Written exercise.
Search the material for the string "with" and copy each line where it occurs.

------------------------------------------------

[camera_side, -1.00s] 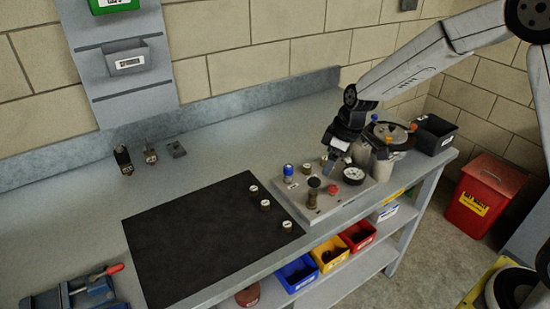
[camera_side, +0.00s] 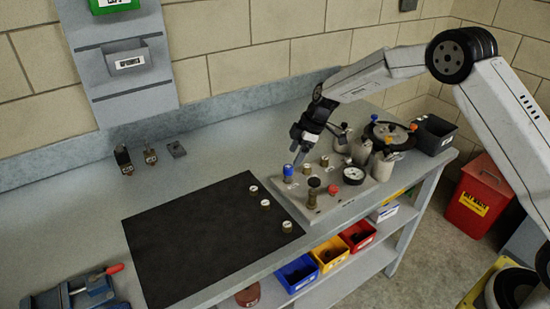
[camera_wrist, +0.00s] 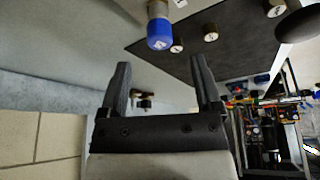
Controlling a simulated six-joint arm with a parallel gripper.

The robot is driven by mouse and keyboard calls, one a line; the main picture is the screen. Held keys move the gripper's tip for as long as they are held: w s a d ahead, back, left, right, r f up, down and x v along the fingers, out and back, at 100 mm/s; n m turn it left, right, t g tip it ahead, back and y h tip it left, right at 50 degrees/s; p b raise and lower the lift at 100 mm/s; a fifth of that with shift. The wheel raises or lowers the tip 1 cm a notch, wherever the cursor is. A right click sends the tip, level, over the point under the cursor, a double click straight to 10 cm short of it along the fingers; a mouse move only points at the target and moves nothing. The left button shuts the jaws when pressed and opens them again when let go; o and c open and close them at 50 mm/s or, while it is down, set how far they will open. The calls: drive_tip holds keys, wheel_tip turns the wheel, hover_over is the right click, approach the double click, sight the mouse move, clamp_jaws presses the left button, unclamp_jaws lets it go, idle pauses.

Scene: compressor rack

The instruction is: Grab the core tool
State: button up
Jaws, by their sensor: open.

------------------------------------------------

Response to the task.
Controlling a simulated six-joint arm with a parallel gripper.
The robot is driven by mouse and keyboard calls, one a line; the main picture is the screen. Held keys move the gripper's tip for as long as they are held: w s a d ahead, back, left, right, r f up, down and x v along the fingers, out and back, at 100 mm/s; n m turn it left, right, t g tip it ahead, back and y h tip it left, right at 50 degrees/s; p b raise and lower the lift at 100 mm/s; a fifth of that with shift. The wheel raises or lowers the tip 1 cm a notch, wherever the cursor is. A right click sends the tip, level, over the point under the cursor, a double click straight to 10 cm short of it along the fingers; a mouse move only points at the target and moves nothing. The left button shuts the jaws when pressed and opens them again when let go; o and c open and close them at 50 mm/s or, while it is down, set how far they will open. The calls: drive_tip holds keys, wheel_tip turns the wheel, hover_over is the right click, approach the double click, sight the mouse move, clamp_jaws presses the left button, unclamp_jaws lets it go, idle pauses.

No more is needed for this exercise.